In 2018, six years after the debut of the current model, the 3 Series will be ready for its generational jump. But BMW might dump the not-so-successful GT version of the 3 Series. The heir to the Z4, finally expected for the autumn of 2017, could be called the Z5. Born under an agreement with Toyota, the Japanese will provide the hybrid technology for the plug-in version of the roadster. In this way, the Bavarian company will recover part of the costs incurred for the construction of a model that is increasingly recognized as a niche product – in which the Asian markets haven’t shown much interest.
A new electric powered car, the i5 (here in our rendering) – a sedan with similar dimensions to the 3 Series – could come by the end of the decade. In the background, the Z4, which will be ready for the market in early 2017.
With the Z4, expected in 2017, BMW’s new styling direction will debut – with the kidney grille and three-dimensional headlights drawn from thin OLED’s.

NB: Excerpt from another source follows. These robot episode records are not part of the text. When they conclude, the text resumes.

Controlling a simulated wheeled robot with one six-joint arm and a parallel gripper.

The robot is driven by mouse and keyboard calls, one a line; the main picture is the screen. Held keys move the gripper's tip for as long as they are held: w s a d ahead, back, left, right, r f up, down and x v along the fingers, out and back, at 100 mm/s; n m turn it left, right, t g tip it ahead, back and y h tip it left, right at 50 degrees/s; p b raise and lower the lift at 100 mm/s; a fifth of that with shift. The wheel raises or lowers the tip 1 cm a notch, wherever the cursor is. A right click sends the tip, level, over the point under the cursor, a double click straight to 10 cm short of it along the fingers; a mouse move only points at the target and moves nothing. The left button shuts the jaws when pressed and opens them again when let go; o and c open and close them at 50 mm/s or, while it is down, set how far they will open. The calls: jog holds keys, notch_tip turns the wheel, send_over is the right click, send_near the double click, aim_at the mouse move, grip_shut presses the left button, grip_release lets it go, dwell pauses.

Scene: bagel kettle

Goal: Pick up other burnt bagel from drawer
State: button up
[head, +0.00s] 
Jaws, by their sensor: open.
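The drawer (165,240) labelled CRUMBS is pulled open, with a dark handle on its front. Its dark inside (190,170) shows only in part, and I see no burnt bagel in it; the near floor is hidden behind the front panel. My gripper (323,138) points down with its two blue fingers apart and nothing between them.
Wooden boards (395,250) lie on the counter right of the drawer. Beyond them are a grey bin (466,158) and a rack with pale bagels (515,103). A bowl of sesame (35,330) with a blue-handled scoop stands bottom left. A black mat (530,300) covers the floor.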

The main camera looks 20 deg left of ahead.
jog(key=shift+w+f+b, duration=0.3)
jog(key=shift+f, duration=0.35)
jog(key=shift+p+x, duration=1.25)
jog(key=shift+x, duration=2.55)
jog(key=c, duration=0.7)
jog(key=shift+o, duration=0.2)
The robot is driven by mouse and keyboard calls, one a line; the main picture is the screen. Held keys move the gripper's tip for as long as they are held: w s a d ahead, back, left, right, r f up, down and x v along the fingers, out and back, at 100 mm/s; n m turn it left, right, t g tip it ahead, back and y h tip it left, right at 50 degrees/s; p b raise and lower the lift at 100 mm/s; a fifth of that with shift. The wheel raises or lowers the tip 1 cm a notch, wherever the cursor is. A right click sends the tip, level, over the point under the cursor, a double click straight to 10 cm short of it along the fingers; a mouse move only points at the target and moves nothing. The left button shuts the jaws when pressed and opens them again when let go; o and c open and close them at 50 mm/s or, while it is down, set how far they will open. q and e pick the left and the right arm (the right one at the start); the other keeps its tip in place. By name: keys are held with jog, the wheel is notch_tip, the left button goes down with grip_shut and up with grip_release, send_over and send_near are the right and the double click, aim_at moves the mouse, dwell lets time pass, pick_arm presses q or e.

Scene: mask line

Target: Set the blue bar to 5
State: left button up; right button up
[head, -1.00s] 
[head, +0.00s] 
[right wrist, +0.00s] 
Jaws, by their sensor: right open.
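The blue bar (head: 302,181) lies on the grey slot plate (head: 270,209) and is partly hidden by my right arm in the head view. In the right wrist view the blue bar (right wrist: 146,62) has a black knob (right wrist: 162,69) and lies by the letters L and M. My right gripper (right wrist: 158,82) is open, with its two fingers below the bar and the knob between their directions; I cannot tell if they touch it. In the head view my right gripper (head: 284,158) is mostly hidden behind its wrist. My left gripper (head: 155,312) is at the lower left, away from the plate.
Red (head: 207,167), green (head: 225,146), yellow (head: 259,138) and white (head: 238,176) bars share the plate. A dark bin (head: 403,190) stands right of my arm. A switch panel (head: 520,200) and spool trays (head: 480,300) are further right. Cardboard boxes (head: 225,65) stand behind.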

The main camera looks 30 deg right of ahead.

The seventh generation 5 Series is expected to be ready between 2016 and 2017. The sedan will debut first (in the picture below), followed by the Touring (right) and by the GT, which will be ready only a few months later. Not a big style revolution, but a lot of technology has been derived from the 7 Series.
The X7, expected by the end of 2018, is the evolution of the seven-seater X5. To the right, the X2, or the smallest Bavarian SUV-coupe – it’ll complement the X1 in 2017.